Two of Italy’s most famous wines are the Nebbiolo grape based Barolo and Barbaresco from the Piedmont Region.
Another famous wine is Chianti, from Tuscany; a wine based on the Sangiovese grape. Tuscany is also home of Montepleciano d’ Arbruzzo.
‘The Trevenito’ region based around Venice, is the home of most Italian white wines including much of the Pinot Grigio varietal. The region is also the home of Prosecco sparkling wine.
Portugal is known for its white Vinho Verde made mainly from the Albariño and Loureiro varietals as well as the robust red Dao and Douro wines produced mainly from the Touriga Nacional, but blended with other varietals.
However Portugal is probably more famous for their fortified wine known simply as ‘Port’ traditionally made from blends of Touriga Nacional, Touriga Franca, Roriz, Tinta Barroca and Tinto Cäo.
Spain is famous for its Albariño based white wine from the Rias Baixas region in Galicia, sparkling, light and refreshing Cava’s based on the Parellada, Macebeo and Xarel-lo varietals from the Penedes region and of course the Tempranillo based Rioja from the south of Madrid and Ribera del Duero wines as well as the famous fortified wine; Sherry which comes from Jerez and is produced mainly from Palomino Fino and Pedro Ximénez varietals.
Winemaking in South Africa goes back more than three hundred years and is mainly centred on the Western Cape, which has a Mediterranean style climate.

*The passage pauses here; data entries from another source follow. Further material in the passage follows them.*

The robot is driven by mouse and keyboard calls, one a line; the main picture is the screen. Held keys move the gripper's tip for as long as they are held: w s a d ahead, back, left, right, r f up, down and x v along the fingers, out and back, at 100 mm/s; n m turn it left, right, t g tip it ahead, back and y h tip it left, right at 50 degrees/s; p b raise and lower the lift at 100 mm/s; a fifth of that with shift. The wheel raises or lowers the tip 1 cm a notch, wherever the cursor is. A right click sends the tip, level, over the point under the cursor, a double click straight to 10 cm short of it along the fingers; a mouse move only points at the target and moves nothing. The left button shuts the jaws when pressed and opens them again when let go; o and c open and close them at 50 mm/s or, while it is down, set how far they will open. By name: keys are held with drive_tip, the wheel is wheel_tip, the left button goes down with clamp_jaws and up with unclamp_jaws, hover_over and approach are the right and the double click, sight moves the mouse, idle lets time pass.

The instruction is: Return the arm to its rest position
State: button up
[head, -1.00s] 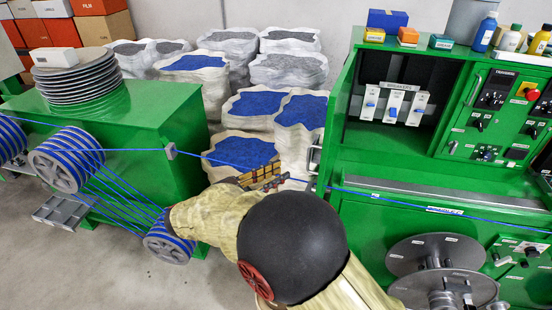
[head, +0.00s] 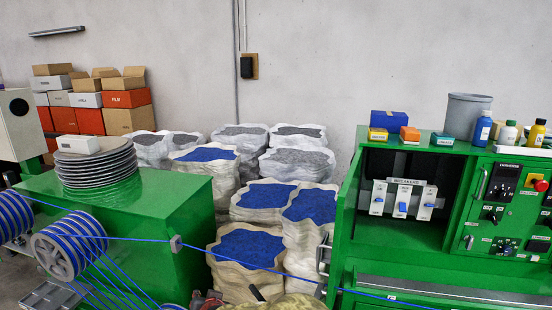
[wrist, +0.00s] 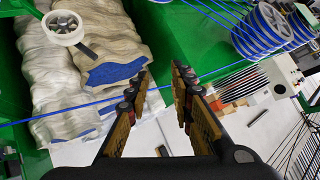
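My gripper (wrist: 161,78) is open in the wrist view, its two dark-and-tan fingers apart with nothing between them. In the head view only a bit of my arm's tan cover (head: 288,302) and small parts near the gripper show at the bottom edge; the rest is out of frame. The blue cable (head: 140,239) runs from the striped reel (head: 70,247) past the green cabinet to the green machine. It also crosses behind the fingers in the wrist view (wrist: 65,115).
Open sacks of blue and grey granules (head: 245,248) stand between the green cabinet (head: 160,205) and the green machine (head: 350,235). The machine holds several white breakers (head: 402,199), with bottles and small boxes on top. Stacked discs (head: 97,168) sit on the cabinet.

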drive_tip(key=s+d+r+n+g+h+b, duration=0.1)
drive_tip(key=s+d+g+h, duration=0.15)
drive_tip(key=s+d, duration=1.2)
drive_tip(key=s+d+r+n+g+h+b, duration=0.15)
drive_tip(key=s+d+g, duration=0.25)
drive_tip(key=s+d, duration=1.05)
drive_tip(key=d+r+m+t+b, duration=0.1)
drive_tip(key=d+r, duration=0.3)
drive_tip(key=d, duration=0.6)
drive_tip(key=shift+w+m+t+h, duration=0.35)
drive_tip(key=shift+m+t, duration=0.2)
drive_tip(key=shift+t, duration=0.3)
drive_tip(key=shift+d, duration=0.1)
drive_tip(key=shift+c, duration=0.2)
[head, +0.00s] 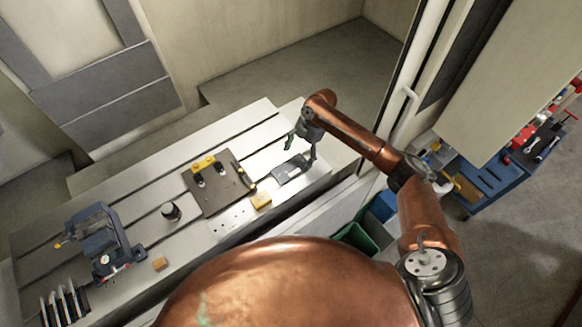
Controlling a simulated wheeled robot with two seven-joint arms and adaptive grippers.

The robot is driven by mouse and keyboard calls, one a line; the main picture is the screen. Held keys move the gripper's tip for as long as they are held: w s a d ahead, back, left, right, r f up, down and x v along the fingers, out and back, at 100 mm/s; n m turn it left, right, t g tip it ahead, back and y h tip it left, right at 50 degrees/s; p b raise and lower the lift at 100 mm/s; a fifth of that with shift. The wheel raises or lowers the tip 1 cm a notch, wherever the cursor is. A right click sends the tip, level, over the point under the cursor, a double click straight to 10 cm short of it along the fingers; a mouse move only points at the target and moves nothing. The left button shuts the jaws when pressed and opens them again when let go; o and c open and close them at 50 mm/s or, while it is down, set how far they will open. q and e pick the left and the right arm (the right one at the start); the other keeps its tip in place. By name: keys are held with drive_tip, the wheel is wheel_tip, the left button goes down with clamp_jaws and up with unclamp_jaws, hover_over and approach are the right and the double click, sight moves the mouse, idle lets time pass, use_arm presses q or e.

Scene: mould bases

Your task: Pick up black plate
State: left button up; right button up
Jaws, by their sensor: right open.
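A small dark grey to black plate (288,171) lies flat near the right end of the grooved machine table. It has a lighter patch on it. My right gripper (302,152) is above and beside this plate, its fingers spread apart and pointing down, with nothing between them. One finger is near the plate's right edge; I cannot tell whether it touches. A larger dark brown plate (228,197) with yellow and black parts on it lies to the left. My left gripper is not in view.
The grooved table (150,187) also bears a yellow block (261,201), a pale plate with holes (229,221), a black cylinder (171,211), a blue-grey vise-like frame (97,239) and an orange block (160,264). A door edge (403,105) stands close to my right arm.

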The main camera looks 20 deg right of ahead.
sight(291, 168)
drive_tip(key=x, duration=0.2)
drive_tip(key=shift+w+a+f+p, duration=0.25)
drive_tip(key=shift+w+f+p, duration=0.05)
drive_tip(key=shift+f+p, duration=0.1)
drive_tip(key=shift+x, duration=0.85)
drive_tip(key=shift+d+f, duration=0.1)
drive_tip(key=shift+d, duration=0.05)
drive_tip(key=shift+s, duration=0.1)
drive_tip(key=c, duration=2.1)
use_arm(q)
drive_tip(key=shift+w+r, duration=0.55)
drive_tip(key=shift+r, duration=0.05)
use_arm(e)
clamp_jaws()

The most widely planted varietal is Chenin Blanc and indeed it is this white wine has helped build South Africa into the World’s 7th biggest producer.
Other key white varietals are Colombard and Sauvignon Blanc.

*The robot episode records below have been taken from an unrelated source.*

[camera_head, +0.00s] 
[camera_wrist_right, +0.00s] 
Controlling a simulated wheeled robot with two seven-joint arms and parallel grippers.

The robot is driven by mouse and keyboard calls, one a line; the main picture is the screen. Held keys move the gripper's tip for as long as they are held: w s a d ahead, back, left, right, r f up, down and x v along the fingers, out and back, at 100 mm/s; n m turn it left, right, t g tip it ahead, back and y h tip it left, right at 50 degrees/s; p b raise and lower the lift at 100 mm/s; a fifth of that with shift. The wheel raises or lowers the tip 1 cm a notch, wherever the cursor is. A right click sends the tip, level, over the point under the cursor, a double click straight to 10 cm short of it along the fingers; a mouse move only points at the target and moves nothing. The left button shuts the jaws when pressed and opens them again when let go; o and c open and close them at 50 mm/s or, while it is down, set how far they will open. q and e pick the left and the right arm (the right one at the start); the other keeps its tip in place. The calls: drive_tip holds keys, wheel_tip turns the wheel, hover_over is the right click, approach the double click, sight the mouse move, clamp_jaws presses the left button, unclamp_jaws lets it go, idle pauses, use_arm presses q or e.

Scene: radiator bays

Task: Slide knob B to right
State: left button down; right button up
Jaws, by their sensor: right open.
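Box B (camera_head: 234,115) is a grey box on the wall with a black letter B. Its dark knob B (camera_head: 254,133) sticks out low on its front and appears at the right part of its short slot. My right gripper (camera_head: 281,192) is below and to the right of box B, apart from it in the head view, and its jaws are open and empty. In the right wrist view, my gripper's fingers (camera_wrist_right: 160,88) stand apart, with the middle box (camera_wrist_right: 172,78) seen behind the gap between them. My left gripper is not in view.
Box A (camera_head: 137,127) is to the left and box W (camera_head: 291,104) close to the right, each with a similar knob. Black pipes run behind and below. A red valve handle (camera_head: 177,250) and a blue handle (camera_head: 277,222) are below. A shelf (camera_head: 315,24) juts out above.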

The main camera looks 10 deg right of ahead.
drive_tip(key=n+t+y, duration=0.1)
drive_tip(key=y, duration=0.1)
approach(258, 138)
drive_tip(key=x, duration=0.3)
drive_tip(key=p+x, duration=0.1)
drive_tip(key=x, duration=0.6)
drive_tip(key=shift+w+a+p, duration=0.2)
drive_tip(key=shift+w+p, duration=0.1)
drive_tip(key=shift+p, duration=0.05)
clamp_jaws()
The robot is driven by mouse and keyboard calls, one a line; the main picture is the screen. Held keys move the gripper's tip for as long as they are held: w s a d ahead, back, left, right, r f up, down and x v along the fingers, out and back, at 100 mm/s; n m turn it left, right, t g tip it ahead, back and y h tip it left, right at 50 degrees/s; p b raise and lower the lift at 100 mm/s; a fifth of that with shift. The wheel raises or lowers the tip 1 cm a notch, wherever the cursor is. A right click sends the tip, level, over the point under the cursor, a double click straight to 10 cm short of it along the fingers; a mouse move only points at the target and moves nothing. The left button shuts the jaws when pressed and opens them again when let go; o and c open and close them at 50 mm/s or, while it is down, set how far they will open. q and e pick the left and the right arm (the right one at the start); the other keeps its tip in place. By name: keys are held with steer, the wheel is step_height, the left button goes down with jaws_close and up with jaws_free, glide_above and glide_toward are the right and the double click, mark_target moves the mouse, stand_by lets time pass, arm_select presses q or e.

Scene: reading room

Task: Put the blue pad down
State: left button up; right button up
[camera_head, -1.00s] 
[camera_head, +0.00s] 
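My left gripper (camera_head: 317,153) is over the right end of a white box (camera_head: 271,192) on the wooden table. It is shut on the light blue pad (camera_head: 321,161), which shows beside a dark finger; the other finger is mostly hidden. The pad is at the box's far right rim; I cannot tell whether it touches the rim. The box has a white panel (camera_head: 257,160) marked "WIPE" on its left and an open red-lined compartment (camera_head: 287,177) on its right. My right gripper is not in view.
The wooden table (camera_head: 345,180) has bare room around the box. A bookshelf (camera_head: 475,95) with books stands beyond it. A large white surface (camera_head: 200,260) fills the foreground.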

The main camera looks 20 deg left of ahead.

Although historically more of a white wine producer South Africa also produces red wines, such as Cabernet Sauvignon, Shiraz and Pinotage, a native crossing of Cinsaut and Pinot Noir.

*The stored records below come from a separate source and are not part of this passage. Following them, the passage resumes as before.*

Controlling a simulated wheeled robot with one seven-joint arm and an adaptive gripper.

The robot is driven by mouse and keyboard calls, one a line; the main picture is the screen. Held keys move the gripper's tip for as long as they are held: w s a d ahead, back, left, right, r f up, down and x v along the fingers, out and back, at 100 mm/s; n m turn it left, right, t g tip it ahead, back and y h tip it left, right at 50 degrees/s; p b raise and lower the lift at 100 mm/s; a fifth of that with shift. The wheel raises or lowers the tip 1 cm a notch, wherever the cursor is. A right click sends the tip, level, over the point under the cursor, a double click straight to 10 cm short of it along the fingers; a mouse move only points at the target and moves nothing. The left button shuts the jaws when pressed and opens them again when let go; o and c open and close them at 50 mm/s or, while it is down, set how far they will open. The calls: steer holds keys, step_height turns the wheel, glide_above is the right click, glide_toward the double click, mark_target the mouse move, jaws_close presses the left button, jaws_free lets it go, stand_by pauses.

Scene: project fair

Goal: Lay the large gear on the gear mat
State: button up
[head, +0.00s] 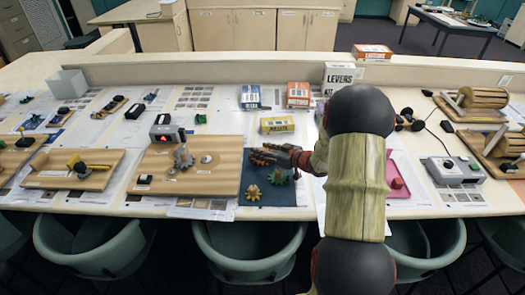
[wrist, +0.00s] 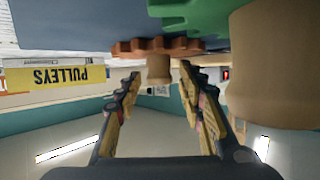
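The dark blue gear mat (head: 290,197) lies on the table in the middle of the head view. A brown gear (head: 253,193) and a green gear (head: 278,176) with upright knobs are on it. A grey gear (head: 183,158) is on the wooden board to the left; I cannot be sure which gear is the large one. My gripper (head: 256,155) is over the mat's far part, pointing left. In the upside-down wrist view its fingers (wrist: 161,72) are apart with nothing gripped. The brown gear (wrist: 140,46) and its knob appear beyond the fingertips, and the green gear (wrist: 205,14) is to the right.
The wooden board (head: 220,180) stands left of the mat. A yellow pulleys box (head: 277,125) is behind my gripper and shows at left in the wrist view (wrist: 50,75). A pink tray (head: 402,205) is right of my arm. Chairs line the front edge.

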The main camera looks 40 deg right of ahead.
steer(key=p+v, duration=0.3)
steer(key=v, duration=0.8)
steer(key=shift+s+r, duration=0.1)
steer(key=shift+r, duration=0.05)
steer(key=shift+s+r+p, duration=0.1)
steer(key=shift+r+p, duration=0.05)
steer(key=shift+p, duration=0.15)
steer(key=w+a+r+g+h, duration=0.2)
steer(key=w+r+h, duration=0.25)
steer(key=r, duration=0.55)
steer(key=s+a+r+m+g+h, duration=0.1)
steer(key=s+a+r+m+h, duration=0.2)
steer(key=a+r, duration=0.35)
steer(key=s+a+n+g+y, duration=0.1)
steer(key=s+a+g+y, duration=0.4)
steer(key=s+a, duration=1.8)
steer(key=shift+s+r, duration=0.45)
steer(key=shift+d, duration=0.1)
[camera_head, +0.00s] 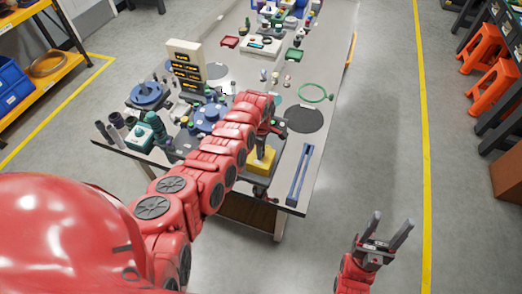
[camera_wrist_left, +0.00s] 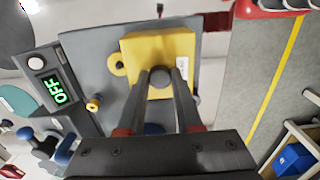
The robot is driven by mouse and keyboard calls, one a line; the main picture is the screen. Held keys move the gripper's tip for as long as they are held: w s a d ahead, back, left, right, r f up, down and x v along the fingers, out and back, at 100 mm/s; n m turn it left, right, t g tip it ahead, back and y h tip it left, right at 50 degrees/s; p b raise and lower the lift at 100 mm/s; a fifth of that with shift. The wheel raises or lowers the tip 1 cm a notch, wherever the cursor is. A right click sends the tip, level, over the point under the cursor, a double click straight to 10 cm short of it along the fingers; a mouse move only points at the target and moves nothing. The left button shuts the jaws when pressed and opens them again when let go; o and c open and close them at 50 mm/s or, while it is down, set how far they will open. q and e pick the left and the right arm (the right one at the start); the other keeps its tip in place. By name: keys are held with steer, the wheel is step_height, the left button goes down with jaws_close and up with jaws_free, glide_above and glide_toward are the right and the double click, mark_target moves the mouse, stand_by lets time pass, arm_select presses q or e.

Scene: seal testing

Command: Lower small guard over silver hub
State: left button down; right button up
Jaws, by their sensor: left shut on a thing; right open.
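The small guard is a yellow block-like cover (camera_wrist_left: 178,47) with a round grey knob (camera_wrist_left: 160,76), seen in the left wrist view over a grey plate. In the head view the yellow guard (camera_head: 260,160) shows at the table's near edge, below my left arm's end. My left gripper (camera_wrist_left: 161,88) is shut on the guard's knob; in the head view it (camera_head: 268,132) is partly hidden by my arm. I cannot make out the silver hub; whether the guard touches the plate is unclear. My right gripper (camera_head: 385,236) is open and empty, off the table at lower right.
A panel beside the guard shows a green OFF display (camera_wrist_left: 55,90). A yellow ring-shaped part (camera_wrist_left: 117,68) sits beside the guard. A blue rail-like frame (camera_head: 301,174), a dark disc (camera_head: 304,119) and a green ring (camera_head: 315,93) lie right. Blue fixtures (camera_head: 207,117) crowd the left.

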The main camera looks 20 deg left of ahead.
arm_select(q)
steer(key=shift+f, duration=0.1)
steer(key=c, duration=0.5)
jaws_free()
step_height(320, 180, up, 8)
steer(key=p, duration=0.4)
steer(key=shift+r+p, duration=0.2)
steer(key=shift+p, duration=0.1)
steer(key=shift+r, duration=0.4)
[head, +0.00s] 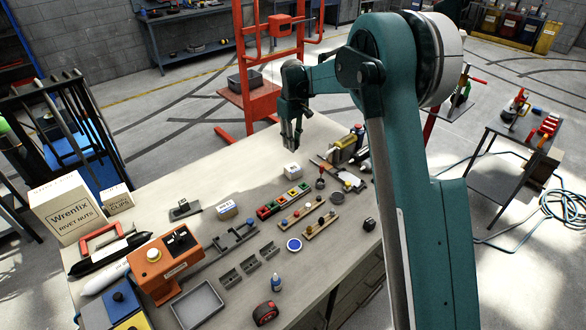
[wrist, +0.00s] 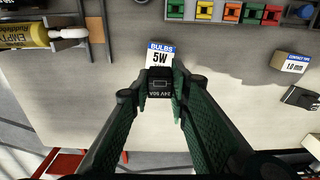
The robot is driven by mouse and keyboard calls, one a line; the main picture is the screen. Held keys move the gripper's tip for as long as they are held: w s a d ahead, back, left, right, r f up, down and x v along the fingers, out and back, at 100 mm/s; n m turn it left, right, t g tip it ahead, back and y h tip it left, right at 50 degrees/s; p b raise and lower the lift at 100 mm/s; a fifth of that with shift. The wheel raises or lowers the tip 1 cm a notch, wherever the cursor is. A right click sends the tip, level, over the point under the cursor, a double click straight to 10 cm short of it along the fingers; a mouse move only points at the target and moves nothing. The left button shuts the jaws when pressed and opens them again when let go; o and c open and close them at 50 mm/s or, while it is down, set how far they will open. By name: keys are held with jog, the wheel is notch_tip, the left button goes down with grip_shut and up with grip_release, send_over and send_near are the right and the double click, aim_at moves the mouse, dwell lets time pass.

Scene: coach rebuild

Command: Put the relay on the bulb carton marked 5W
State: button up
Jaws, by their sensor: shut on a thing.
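My gripper (head: 290,143) hangs above the far part of the workbench. In the wrist view its green fingers (wrist: 161,92) are shut on the relay (wrist: 160,83), a small black block lettered 24V 60A. The bulb carton marked 5W (wrist: 160,56), white with a blue BULBS band, lies just beyond the relay in the wrist view, and the relay overlaps its near edge there. In the head view the carton (head: 292,171) stands on the bench below the gripper, with a visible gap between. The relay is hard to make out in the head view.
A row of coloured blocks (head: 284,200) lies near the 5W carton. A yellow tube (wrist: 25,35) lies in a holder at left. The bench (head: 235,165) beside the carton is bare.

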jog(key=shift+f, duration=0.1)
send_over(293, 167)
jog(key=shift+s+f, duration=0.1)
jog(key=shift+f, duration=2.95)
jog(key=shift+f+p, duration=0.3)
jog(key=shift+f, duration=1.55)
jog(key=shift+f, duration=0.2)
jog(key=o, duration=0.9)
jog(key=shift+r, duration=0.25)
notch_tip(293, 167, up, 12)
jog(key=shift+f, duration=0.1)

Australia is the UK’s favourite wine country and the 4th biggest producer in the World, although it has only been making wine since the late 1800’s and is best known for big and robust, mouth-filling and fruity red and white wines, many of which also have strong oak flavours.
The most widely grown varietals are Shiraz and Chardonnay, followed Cabernet Sauvignon, Merlot, Semillon, Sauvignon Blanc, Riesling and Pinot Noir.
The majority of Australia’s vineyards are clustered in the south-eastern part of the continent. Although the style of Australian wine is changing to a more sophisticated and complex base, it is the uncomplicated and fruit-driven Chardonnay and Shiraz that have built the foundations for the Australian wine dominance of the UK.
Producing around just 1% of the World’s wine New Zealand has made a big impression in terms of quality.
The country, whose vineyards are the most southerly in the world and mostly based with the central area of North and South Island, is best known for its white wines, especially the fresh, vibrant Sauvignon Blanc which has helped build the country’s reputation and the equally delicious Pinot Noir, which makes delicious earthy still wines.